Sens. Bill Cassidy, R-La., and Kevin Cramer, R-N.D.; and Reps. Matt Gaetz, R-Fla., and John Joyce, R-Penn., were among those present who said they were impressed by Fisher’s efficiency.

Cassidy said that as much as the American people want the border wall, they also want to know that it will be built quickly and at little cost to them.

“I think the American people are a little frustrated at the expense and kinda like, ‘When is something going to happen when it comes to securing the southern border,'” Cassidy told the Washington Examiner.

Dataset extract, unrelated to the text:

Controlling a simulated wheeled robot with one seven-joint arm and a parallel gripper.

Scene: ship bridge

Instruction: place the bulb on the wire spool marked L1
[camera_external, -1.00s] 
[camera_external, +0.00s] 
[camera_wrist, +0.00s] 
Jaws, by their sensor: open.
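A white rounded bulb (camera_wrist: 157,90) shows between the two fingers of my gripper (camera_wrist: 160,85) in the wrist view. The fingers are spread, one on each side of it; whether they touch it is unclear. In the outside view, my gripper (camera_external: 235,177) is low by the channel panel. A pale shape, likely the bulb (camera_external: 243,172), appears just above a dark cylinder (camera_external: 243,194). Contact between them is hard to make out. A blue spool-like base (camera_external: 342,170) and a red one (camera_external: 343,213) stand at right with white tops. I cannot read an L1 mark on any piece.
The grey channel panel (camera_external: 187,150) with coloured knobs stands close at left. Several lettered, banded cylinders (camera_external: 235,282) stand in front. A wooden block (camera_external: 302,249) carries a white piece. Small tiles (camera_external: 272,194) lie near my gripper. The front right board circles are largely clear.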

“And when you hear a story about someone who can do a mile a day with a cheaper cost, at a higher quality—an opportunity to see it for myself. Of course, you wanna check it out,” he added. “This is a controlled environment. On the other hand, I’m now looking at posters which show how much is typically done in a day’s time as opposed to this in 15 minutes … That’s a good thing to see.”

Fisher met with Department of Homeland Security officials last month as well, building 180 feet of wall in two hours.

The company’s proposed steel fencing would be weathered to avoid rusting, and wouldn’t need to be replaced for 75 years, according to Fisher. It would also include new technological features, like spin cameras with facial recognition, and fiber-optic cables that can differentiate between human activity, vehicles and animals.

Cassidy said Fisher’s deal—with both its technology and monetary efficiency—should convince Democrats that border security is both necessary and possible.

“You would like to think that getting value for the taxpayer dollars would bring everybody to the table,” Cassidy said. “If all we do is agree on areas where we know barriers work, and we can do it more quickly, and at a lower cost, we should.”